● Task
Set down the final stretch of the data, from the line that holds "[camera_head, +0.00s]" through the last line, both included, with pictures left out.

>> Begin Collected data

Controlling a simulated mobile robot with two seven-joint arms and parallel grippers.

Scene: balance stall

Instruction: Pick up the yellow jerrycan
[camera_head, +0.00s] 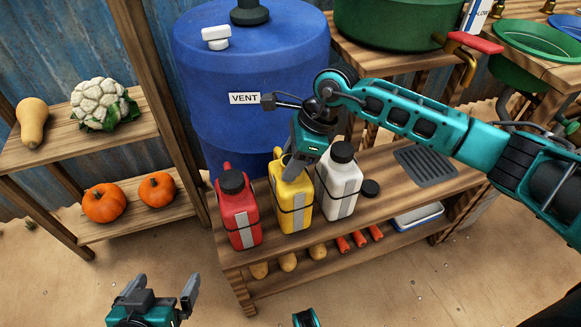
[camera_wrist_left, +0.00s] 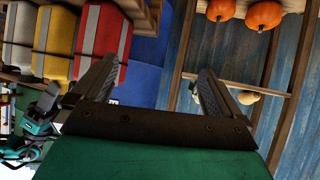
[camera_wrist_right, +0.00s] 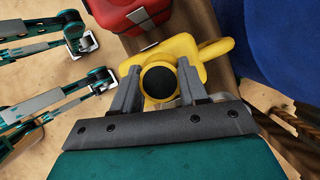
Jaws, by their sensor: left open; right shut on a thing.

>> End Collected data

● Response for this exercise
[camera_head, +0.00s] 
[camera_wrist_left, +0.00s] 
[camera_wrist_right, +0.00s] 
Jaws, by their sensor: left open; right shut on a thing.

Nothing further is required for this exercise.